The design borrows from area landmarks, including the former Dunbar library, Avery Chapel and the nearby Luster home at NE 3 and Walnut Avenue.

The town hall will feature a concierge, exercise room, game room, community area, pool and upstairs terraces.

“It will be a nice amenity for the community,” Sisk said.

Interior designs displayed included samples of maple wood doors and granite counters that will be used in each home. Urban Renewal director JoeVan Bullard estimated construction will start within 120 days.

William Canfield, lead developer on the project, said his team still has a lot of work left before building, including utility relocation and site clearance. “We’re moving as fast as we can,” Canfield said. “We’re not in a sales mode yet, but we’re getting a lot of calls and it’s quite encouraging.”

10-20-2005, 08:31 AM
Thanks for posting. Its sad Canfield got this location but at least he is making strides to break ground.

10-20-2005, 10:23 AM
God that design is hideous. It looks like the freaking JDM building. What an embarassment display of good ol' boy incompetence this project has become.

10-20-2005, 10:42 AM
I don't think it's that bad; it may be indescribable (just what IS that look?) And they do not all look like that. Anyway, the article says what its influences were. One cannot say they are cookie-cutter. What I like best about that drawing: no garage and driveway out front! :busterbun

10-20-2005, 11:13 AM
I don't think it's bad either. Much more detail and character than the JDM building. It looks kind of plains gothic, to me. Sort of a collegiate look. Good idea if marketing to post-grad professionals. Looks like the right side might incorporate courtyards and/or patios. Its success will probably come down to the kind of brick and stone they use.

It still may not have been the best proposal and could have been awarded by good ole boy politics, but it is better, imo, than anything else in development or existing, at least on paper (save for the Montgomery, but it was a restoration, not a new development, so it's kind of a different class, imo).

10-20-2005, 05:21 PM
I think this site would've been better suited for multi-story condos but the designs aren't bad. Is that rendering just one of the proposed "units"? If so these things are going to be huge, and there are going to be 170 of them? It's not gated is it? Maybe they can still integrate some retail/restaurant options into the periphery of the development.

10-20-2005, 06:53 PM
There are no plans for retail to be apart of The Hill. This was one of the big differences in Canfield's proposal and McDermid's and one of the primary reasons an independent consultant recommended the latter, rather than the group that was ultimately chosen.

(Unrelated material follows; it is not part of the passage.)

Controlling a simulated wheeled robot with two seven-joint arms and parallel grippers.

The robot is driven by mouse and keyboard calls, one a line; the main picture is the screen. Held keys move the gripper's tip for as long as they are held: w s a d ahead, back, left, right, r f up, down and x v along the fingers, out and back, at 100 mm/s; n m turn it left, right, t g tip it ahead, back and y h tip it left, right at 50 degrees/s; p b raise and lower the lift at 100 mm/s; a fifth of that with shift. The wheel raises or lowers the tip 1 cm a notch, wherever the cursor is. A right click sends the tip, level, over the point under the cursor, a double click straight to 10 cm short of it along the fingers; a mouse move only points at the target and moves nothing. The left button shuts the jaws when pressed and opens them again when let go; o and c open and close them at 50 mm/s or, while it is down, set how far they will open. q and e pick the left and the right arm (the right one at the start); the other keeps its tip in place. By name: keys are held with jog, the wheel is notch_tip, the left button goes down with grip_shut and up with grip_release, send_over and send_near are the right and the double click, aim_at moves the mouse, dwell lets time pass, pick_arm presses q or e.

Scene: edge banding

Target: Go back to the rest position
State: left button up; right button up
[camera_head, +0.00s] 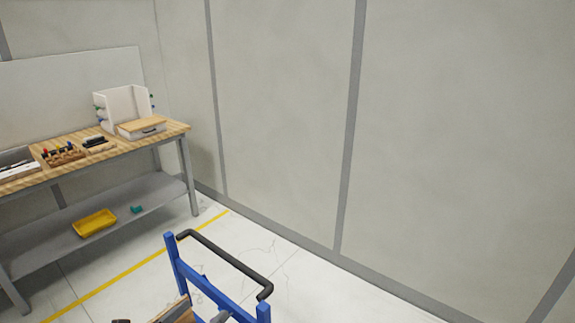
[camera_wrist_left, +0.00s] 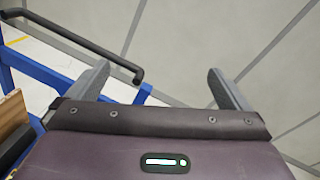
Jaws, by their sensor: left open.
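My left gripper (camera_wrist_left: 159,72) shows in the left wrist view with its two grey fingers spread wide apart and nothing between them. In the head view only small dark and grey parts show at the bottom edge, too cut off to read clearly. A blue cart frame (camera_head: 208,290) with a black handle (camera_head: 225,260) stands at the bottom middle of the head view. The handle (camera_wrist_left: 85,42) and blue frame also show at the left of the wrist view, beyond the left finger. My right gripper is in neither view.
A wooden-topped workbench (camera_head: 165,132) stands at the left, holding a white holder (camera_head: 125,103), a box and tools. A yellow bin (camera_head: 95,222) sits on its lower shelf. Wooden pieces (camera_head: 178,312) show by the cart. Grey walls close the back and right; white floor lies between.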

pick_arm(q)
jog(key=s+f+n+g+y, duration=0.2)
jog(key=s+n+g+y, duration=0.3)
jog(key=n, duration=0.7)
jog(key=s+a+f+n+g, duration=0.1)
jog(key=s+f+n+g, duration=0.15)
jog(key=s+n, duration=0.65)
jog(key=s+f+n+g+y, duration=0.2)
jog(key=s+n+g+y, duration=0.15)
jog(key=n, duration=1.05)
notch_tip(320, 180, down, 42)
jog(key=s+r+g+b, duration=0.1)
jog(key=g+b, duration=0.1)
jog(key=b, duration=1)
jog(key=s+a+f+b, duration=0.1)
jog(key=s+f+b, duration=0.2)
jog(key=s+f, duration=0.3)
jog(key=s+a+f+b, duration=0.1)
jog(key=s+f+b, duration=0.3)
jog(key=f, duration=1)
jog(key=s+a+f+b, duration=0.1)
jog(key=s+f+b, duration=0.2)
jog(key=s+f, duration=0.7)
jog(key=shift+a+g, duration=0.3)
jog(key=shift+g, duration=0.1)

They will be big and expensive... The primary market are Canfield's scientist buddies at the HSC.

They could have built that develpment anywhere. Wish they had gone with something more accessible and that would add some real life to downtown.

10-21-2005, 08:49 AM
I agree. No that is not one unit it is about 4-5. Think a Brownstone, only not very brown. Imagine a straight line down from the alternating roof lines. Still by far the worst choice for the hill. Its an obvious good old boy project and the sad thing the media played it as a good thing

10-21-2005, 12:27 PM
That's 4 or 5 units? I only see one door.

10-21-2005, 02:34 PM
I think the rendering pictured above might be two units. One with the door facing us, and the other with the door to the right, around the corner.

10-21-2005, 02:38 PM
The doors don't all have to be facing the same side, they're can be doors on all different sides or they could all have a common hallway type access. The above rendering is just a conceptual and it is of a small portion of the actual project. You should check out the master plans to get a better idea.

10-21-2005, 03:42 PM
Where would I find that? And I thought Brownstones typically all faced the street and had sidewalk access.

10-21-2005, 05:59 PM
Where would I find that? And I thought Brownstones typically all faced the street and had sidewalk access.

In that rendering, that is the end of a 'block'. There is a street on three sides of those units.

10-21-2005, 06:22 PM
The picture is of the Town Hall but it is not the finalized brick or stone color.

10-21-2005, 10:45 PM
That is what I assumed... the Town Hall. It looks similar to the town hall concept from the renderings released when they were bidding for the project.